Looking into ethical breaches in journalism produces a volume of examples that should make us permanently skeptical of everything written without a mea culpa or first-person pronoun. The Daily Beast recently published an account of one of Hannah Rosin’s interview subjects for her recent bookThe End of Men. In a phone interview stay-at-home father Andy Hinds told Rosin, “I’d never been happier or more comfortable in my own skin than I have during my three year-stint staying home with my kids.” For the sake of pushing her argument, Rosin turned this sentiment into something else, “Andy likes watching the toddlers, but he is wistful about his old life, and somewhat defensive about his new one…These days when his wife suggests that he should go back to work, Andy feels ‘terrified.’ It’s been a long time, and he’s lost the stomach for the outside world.”

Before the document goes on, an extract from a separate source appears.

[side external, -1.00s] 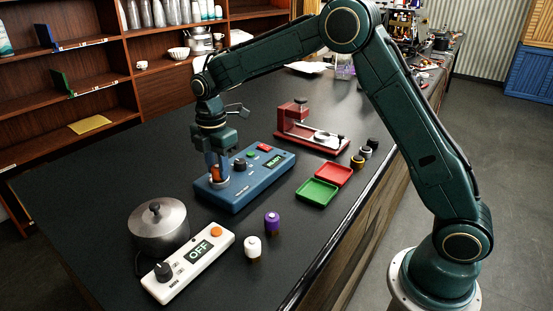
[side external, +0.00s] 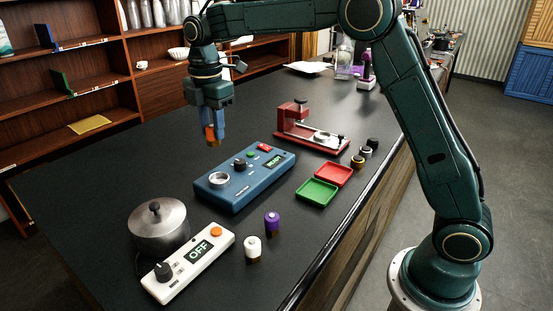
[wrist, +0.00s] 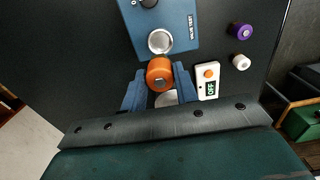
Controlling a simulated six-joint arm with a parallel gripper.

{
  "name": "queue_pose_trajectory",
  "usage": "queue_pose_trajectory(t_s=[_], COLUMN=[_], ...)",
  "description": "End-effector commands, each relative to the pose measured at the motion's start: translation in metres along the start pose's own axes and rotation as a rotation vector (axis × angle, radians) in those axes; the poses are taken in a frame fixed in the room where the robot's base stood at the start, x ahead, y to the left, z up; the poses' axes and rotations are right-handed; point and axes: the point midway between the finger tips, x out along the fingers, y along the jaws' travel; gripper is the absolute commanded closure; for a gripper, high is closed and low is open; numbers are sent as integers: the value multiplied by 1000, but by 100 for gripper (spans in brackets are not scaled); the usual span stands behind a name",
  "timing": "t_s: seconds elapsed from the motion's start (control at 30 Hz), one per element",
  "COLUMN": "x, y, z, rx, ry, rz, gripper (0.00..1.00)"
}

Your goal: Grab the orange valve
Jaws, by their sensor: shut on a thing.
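The orange valve (wrist: 160,73) is held between the two blue fingers of my gripper (wrist: 160,88) in the wrist view. In the side view my gripper (side external: 211,132) points down with the orange valve (side external: 211,139) at its fingertips, in the air above and behind the left end of the blue tester box (side external: 240,182). The round metal socket (side external: 219,179) on the box is empty. A purple valve (side external: 272,222) and a white valve (side external: 252,247) stand on the table at the front.
A metal pot (side external: 158,228) and a white control box reading OFF (side external: 190,262) are at front left. Green (side external: 317,192) and red (side external: 333,174) trays lie right of the tester. A red press (side external: 312,135) stands behind, with several dark-topped pieces (side external: 365,152) nearby.

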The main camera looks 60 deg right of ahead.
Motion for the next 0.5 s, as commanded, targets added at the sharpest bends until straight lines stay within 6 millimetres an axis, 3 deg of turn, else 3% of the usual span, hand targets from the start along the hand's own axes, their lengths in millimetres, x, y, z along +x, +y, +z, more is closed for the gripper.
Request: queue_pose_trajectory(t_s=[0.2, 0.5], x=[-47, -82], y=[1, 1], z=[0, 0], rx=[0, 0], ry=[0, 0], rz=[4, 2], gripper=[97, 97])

Slate’s Farhad Manjoo recently made a dramatic reversal of his stance on the iPhone 5, calling it “boring” and publishing a story with a headline “No, This is Not the Best iPhone Ever.” A month later he published a story entitled “The iPhone 5 is a Miracle,” arguing mostly that its industrial design is the techo-equivalent of an immaculate conception. That one person can hold two opinions that seem to refute one another is not surprising. Humans are hypocrites, and we sound like it when we think through our way through things in writing. Yet, which story should we accept as canonical fact? Which is truer than the other? How many months will it take for the miracle claim to be reversed again, or parsed with new found critiques?

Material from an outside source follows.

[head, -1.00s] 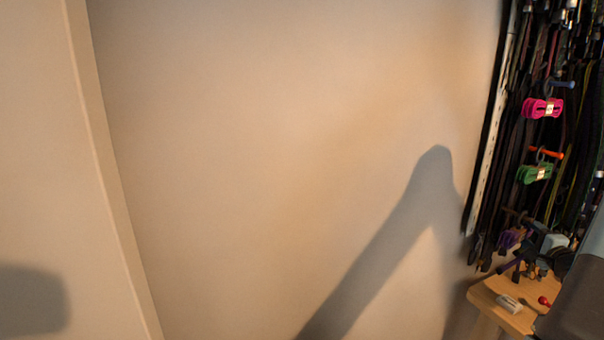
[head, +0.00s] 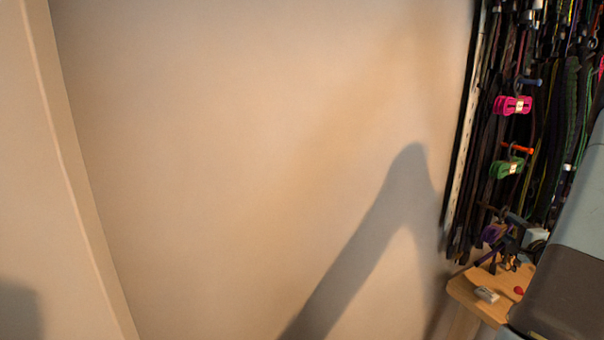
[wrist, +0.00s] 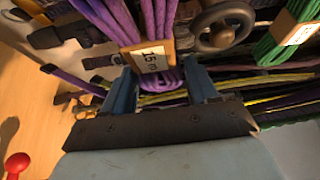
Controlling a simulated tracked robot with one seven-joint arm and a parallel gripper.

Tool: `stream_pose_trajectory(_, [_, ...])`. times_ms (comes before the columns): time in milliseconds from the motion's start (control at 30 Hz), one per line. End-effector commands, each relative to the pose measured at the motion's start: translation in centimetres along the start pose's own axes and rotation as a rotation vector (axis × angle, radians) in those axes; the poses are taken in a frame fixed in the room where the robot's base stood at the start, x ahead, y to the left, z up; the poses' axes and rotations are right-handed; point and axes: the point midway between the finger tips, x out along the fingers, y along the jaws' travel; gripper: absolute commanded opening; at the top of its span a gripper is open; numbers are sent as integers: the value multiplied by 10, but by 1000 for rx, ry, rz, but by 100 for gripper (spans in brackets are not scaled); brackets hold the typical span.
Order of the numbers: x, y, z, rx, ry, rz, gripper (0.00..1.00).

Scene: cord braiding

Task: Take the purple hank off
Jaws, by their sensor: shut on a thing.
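A dark ring (wrist: 222,28) shows to the right of the band. Whether the hank still hangs on its peg is hard to tell.
A green hank (head: 507,168) on an orange peg and a pink hank (head: 512,105) on a blue peg hang above. Dark cords crowd the rack. A wooden table (head: 464,289) below holds a white item (head: 487,294) and a red item (head: 519,290). A bare wall (head: 250,150) fills the left.

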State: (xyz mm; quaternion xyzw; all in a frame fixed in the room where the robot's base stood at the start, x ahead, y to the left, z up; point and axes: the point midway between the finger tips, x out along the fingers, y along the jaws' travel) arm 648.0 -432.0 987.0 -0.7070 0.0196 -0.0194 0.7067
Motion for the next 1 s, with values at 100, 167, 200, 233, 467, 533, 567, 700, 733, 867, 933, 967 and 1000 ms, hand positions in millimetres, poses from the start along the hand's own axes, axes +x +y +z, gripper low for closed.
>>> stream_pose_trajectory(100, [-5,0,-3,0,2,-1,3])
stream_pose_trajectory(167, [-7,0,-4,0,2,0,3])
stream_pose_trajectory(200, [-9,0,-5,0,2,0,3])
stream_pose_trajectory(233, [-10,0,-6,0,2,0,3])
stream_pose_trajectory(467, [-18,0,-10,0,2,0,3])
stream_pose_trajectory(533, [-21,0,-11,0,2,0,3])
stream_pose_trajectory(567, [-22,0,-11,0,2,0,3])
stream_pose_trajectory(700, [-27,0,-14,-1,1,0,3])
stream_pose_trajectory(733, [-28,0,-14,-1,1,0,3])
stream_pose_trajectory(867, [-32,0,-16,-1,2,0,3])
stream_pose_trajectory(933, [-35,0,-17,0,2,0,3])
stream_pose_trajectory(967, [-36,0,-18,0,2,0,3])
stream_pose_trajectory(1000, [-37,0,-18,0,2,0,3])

There is an admittedly large gap between articulating one’s impressions of a cell phone and reporting on politics or war, but in a way, it is the simple reporting of events that is more dishonest, not because it gets dates or facts wrong but because it presents them as self-contained, subjectively stripped of the processes that brought them into being so that the world can always be thought of as linear and causal. This happened here, then consequently that happened, and this is what this person had to say about it. Typos, plagiarism, and simple human hypocrisy reveal the writer’s pathos as delusory. Consequently, evidence that delusions exist within the dogmatic kingdom of fact and reportage are treated with ruffled consternation, blaming the woe-begotten writer for having been caught in the act of servicing the needs of an audience.